Exercise requirements
Below is a set of entries. Reproduce exactly the lines from the one containing "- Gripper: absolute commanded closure" through the end, both included.

Robot state and action records:
— BEGIN —

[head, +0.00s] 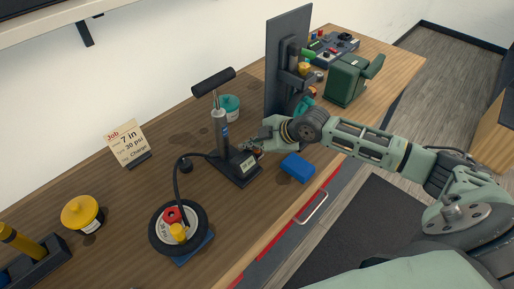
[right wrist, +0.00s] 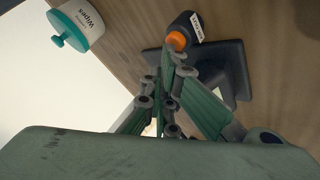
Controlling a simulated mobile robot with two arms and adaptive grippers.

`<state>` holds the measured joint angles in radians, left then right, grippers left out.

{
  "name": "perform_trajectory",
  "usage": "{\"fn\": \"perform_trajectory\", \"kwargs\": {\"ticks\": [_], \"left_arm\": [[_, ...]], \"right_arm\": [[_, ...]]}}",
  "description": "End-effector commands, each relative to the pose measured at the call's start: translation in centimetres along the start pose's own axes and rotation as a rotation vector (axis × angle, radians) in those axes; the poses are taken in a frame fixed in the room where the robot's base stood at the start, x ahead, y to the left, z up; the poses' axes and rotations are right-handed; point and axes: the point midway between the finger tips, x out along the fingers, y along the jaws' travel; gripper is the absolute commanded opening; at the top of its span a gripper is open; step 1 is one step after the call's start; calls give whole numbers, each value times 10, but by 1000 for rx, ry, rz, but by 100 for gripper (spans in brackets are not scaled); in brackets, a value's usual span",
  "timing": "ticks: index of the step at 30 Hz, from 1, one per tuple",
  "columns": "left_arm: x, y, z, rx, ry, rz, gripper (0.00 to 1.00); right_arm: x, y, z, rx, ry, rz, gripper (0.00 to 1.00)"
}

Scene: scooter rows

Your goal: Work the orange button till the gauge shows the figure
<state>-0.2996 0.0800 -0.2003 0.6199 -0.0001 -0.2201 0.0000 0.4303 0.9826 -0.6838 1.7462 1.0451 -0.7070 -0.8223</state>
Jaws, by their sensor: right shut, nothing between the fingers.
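The floor pump (head: 221,130) stands upright on the bench, with a black T-handle, grey column and dark base. A small pale display (head: 248,163) sits on its base; its figure is too small to read. The orange button (right wrist: 176,40) shows in the right wrist view at the end of a dark cylinder on the pump. My right gripper (head: 262,146) is shut and empty beside the column; in the right wrist view its fingertips (right wrist: 172,52) overlap the button's lower edge. I cannot tell whether they touch. My left gripper is not in view.
A hose runs from the pump to a small wheel (head: 154,240). A job card (head: 127,143) reads 7 in, 30 psi, Charge. A teal-lidded wipes tub (head: 229,107), a blue block (head: 298,167) and a dark upright panel (head: 287,60) stand near my right gripper.

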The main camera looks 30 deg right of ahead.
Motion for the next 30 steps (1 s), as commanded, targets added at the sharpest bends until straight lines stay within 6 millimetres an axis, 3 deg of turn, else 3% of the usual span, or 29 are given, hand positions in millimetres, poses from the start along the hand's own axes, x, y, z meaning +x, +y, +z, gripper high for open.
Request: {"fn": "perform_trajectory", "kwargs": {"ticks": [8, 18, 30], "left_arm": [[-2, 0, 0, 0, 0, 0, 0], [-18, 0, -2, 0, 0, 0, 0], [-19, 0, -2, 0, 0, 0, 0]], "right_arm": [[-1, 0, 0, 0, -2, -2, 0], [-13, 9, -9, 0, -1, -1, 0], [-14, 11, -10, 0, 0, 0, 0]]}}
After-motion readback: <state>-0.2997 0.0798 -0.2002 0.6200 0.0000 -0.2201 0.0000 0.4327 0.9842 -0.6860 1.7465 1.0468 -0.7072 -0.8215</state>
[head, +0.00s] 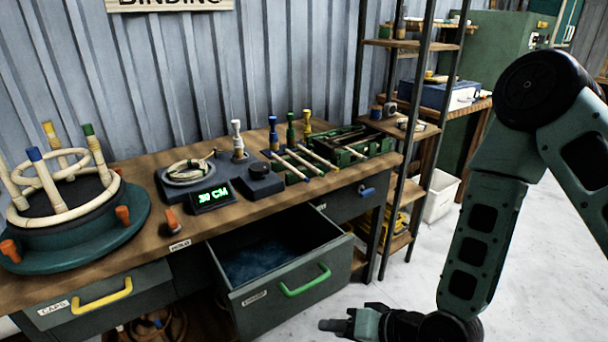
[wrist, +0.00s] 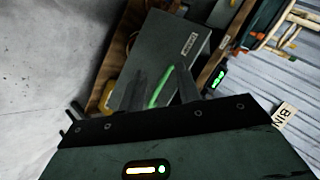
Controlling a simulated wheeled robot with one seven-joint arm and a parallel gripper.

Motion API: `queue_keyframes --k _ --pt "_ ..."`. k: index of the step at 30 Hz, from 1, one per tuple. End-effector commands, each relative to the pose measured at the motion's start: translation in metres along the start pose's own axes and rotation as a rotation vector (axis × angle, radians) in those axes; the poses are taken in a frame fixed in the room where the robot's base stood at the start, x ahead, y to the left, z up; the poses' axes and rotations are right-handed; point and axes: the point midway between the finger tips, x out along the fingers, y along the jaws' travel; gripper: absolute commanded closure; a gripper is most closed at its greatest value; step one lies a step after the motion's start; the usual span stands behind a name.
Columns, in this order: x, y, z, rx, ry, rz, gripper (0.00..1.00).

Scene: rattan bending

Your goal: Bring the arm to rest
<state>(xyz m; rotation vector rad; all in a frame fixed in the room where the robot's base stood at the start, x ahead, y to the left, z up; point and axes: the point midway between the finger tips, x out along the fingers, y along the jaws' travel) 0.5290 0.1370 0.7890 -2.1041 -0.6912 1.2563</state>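My arm (head: 483,235) hangs down on the right of the head view, bent at the elbow. My gripper (head: 330,325) is low at the bottom edge, in front of the bench and right of the open drawer (head: 250,311), apart from it. In the wrist view, the two dark fingers of my gripper (wrist: 162,88) stand apart with nothing seen between them. The drawer's green handle (head: 305,281) shows beyond the fingers in the wrist view (wrist: 161,88). The drawer is pulled out, with a dark blue bottom and no object visible inside.
The wooden bench (head: 144,232) holds a round rattan frame on a teal turntable (head: 137,218), a green-lit display (head: 211,197), coloured pegs and a green tray (head: 375,144). A shelf rack (head: 370,215) and white bin (head: 440,196) stand right. Floor before the rack is clear.

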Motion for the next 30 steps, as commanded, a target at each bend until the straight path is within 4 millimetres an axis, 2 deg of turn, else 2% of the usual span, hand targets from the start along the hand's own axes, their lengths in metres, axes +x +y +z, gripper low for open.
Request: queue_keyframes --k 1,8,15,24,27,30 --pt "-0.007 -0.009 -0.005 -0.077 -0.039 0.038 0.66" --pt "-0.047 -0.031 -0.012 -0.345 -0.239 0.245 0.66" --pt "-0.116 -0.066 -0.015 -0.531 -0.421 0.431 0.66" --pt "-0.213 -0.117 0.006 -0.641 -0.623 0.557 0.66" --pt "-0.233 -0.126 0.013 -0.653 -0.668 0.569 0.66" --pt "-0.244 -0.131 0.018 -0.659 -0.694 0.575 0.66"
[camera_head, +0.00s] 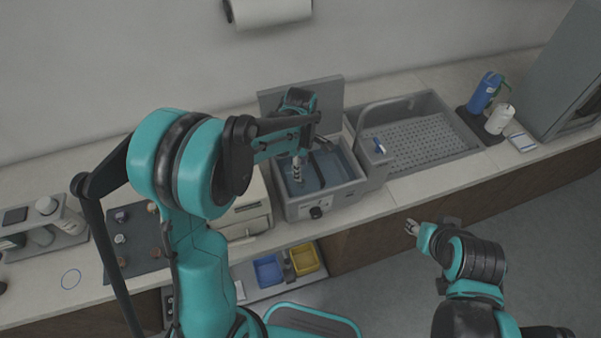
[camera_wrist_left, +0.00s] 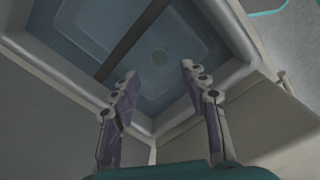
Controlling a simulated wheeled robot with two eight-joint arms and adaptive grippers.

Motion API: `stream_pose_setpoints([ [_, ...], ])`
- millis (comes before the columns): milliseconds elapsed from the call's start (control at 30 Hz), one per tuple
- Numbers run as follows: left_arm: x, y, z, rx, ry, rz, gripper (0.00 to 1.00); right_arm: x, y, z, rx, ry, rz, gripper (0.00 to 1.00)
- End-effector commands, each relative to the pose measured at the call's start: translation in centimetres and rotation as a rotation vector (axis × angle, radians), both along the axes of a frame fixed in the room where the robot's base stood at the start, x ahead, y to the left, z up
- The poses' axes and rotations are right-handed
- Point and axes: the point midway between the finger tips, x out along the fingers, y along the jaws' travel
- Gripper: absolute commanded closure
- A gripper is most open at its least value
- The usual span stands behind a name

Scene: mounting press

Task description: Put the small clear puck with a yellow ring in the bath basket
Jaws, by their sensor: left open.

— END —

Result for this task
- Gripper: absolute commanded closure
- A gripper is most open at its least value
- The usual span stands behind a name

Scene: mounting press

Task description: Put the small clear puck with a yellow ring in the bath basket
Jaws, by their sensor: left open.

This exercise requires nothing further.